Brennan did not delineate any specific 
plans, but he expressed concern that existing divisions undermine the 
CIA’s effectiveness at a time when “the need for integration has never 
been greater” and more of the agency’s missions “cut across our 
organizational boundaries.”
 
Former 
officials said Brennan’s interest in organizational change is driven in 
part by frustration with the struggle to strengthen U.S. intelligence on
 the crisis in Syria, which has morphed from a civil war to an incubator
 for terrorist groups.
 
CIA spokesman Dean 
Boyd said the in-house panel was asked to conduct a wide-ranging review 
and is expected to report back with “recommendations on whether any 
changes should be made and, if so, what needs to be done.” The review is
 ongoing, Boyd said, and “the officers have not yet put forth their 
findings.”
 
CIA veterans, including several
 who have met with the panel, affirmed that it was given wide latitude 
with no expectation that it would endorse Brennan’s idea. Nevertheless, 
they said the panel’s work is clearly centered on evaluating the major 
realignment envisioned by Brennan.
 
“This 
definitely started with a vision he had,” said a former senior U.S. 
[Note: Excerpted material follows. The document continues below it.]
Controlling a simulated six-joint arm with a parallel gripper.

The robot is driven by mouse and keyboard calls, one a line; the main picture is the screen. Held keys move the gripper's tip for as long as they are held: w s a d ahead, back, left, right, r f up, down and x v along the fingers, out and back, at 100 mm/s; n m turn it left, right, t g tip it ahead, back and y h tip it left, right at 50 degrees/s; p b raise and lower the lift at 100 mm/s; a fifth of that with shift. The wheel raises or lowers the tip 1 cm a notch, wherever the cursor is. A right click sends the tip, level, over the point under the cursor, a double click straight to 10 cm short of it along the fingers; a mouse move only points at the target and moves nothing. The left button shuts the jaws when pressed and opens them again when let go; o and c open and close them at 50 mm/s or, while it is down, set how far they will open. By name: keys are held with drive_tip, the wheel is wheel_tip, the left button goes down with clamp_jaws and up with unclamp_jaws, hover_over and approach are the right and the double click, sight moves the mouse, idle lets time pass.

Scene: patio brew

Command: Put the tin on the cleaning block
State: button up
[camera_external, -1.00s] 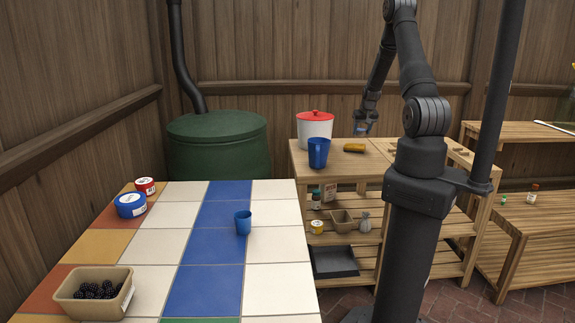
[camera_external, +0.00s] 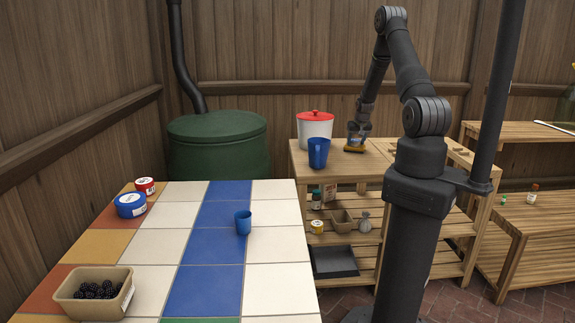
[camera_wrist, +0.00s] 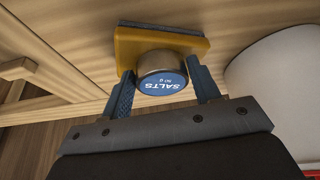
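The tin (camera_wrist: 163,80), with a blue lid reading SALTS 50 g, is between the fingers of my gripper (camera_wrist: 160,72) in the wrist view. The fingers appear shut on its sides. The cleaning block (camera_wrist: 130,47), yellow with a dark layer along its far side, lies behind the tin. In the external view the gripper (camera_external: 357,137) is low over the block (camera_external: 354,150) on the wooden shelf top. Whether the tin's base touches the block cannot be told.
A white pot with a red lid (camera_external: 315,130) and a blue jug (camera_external: 319,152) stand left of the block on the wooden unit (camera_external: 382,163). The tiled table (camera_external: 277,215) in front holds a blue cup (camera_external: 243,222), round tins (camera_external: 131,205) and a berry box (camera_external: 93,294).

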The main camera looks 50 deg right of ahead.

intelligence official who worked with Brennan. Like others, the former 
official spoke on the condition of anonymity, saying he was not 
authorized to discuss internal CIA deliberations.
 
At
 issue is a basic structure that has been in place since the agency’s 
inception, with employees divided by function among four major 
directorates. The best known are the National Clandestine Service, which
 sends case officers overseas on spying missions and carries out covert 
operations, and the Directorate of Intelligence, which employs thousands
 of analysts whose main job is to provide insight on global developments
 to President Obama and other policymakers. Others include a directorate
 focused on science and technology, and a fourth handles logistics for 
operations abroad.
 
Many
 of the agency’s components have been reorganized and renamed 
repeatedly. The Directorate of Intelligence, for example, was almost 
completely revamped during the early 1980s to eliminate offices that 
focused on politics and economics, replacing them with units modeled on 
the geographic divisions used in the clandestine service.
 
But
 the idea being explored by Brennan would go beyond such changes, 
rebuilding its sprawling bureaucracy around a model that relies on 
“centers” that combine analysts, operators, scientists and support 
staff. The agency has for years employed that approach on its most 
daunting assignments, including efforts to slow the spread of narcotics,
 illicit weapons and nuclear arms.
 
The 
trend has accelerated over the past decade, embodied by the massive 
growth of the Counterterrorism Center. With thousands of employees, a 
presence in dozens of countries and its own fleet of armed drones, the 
CTC, as it is known, has come to be regarded as an agency unto itself.
 
Many
 attribute the CTC’s success against al-Qaeda to its fusion of 
disciplines, with analysts who have detailed knowledge of terrorist 
networks working directly with the operators charged with dismantling 
them.
 
“It is a formula that has worked to 
create focus and extraordinary energy” against al-Qaeda and other 
important targets, said former CIA director Michael V. Hayden, who 
recently met with Brennan’s committee to discuss the reorganization 
plans. “The challenge is organizing the entire agency along those 
lines.”
 
Hayden
 said he warned the panel against going too far in dismantling the 
directorates without having a clear plan for how the agency will replace
 what they have done for decades: recruit and train analysts and case 
officers with highly specialized skills, cultivating careers and 
expertise with a focus on the long term.
 
Hybrid
 organizations such as the CTC tend to be “consumed with the operational
 challenges of the moment,” Hayden said. “But you also have to pay 
attention to creating the basic skills, knowledge and databases” — areas
 of tradecraft that have been the domain of traditional directorates.
 
Others
 cited additional concerns, including the potential for analysts’ 
judgment to be clouded by working so closely with the operations side. 
“The potential for corruption is much greater,” said a former U.S. 
intelligence official who worked at the CTC. “If you have analysts who 
are directly involved in helping to guide operations, there is the 
possibility for them to get too close to the issue and be too focused on
 trying to achieve a certain outcome.”
 
Still,
 several CIA veterans said that risk can be managed and more than offset
 by other advantages that come from melding analysts with operatives. 
Doing so can give analysts deeper understanding of the motivations and 
reliability of sources. Trained to be skeptics, analysts can also help 
case officers see flaws in operational plans.
 
Such collaboration proved critical in the search for Osama bin Laden and has given rise to an expanding career category
 for analysts known as “targeters” who help identify individuals for the
 clandestine service to recruit, apprehend or, in extreme cases, kill. 
 
Agency
 veterans, however, have been divided on whether creating new centers 
would lead to meaningful intelligence gains on more traditional subjects
 including Russia and China.
 
Boyd declined
 to identify who had been appointed by Brennan to the panel, or even say
 how many people were on it. Others said it includes about a dozen 
senior CIA executives from across its directorates. It is “a cross 
section of senior officers,” a U.S. official said.
 
In
 addition to Hayden, the group has met with other former high-ranking 
CIA officials including former acting director Michael Morell and former
 deputy director Stephen Kappes. Both declined requests for comment.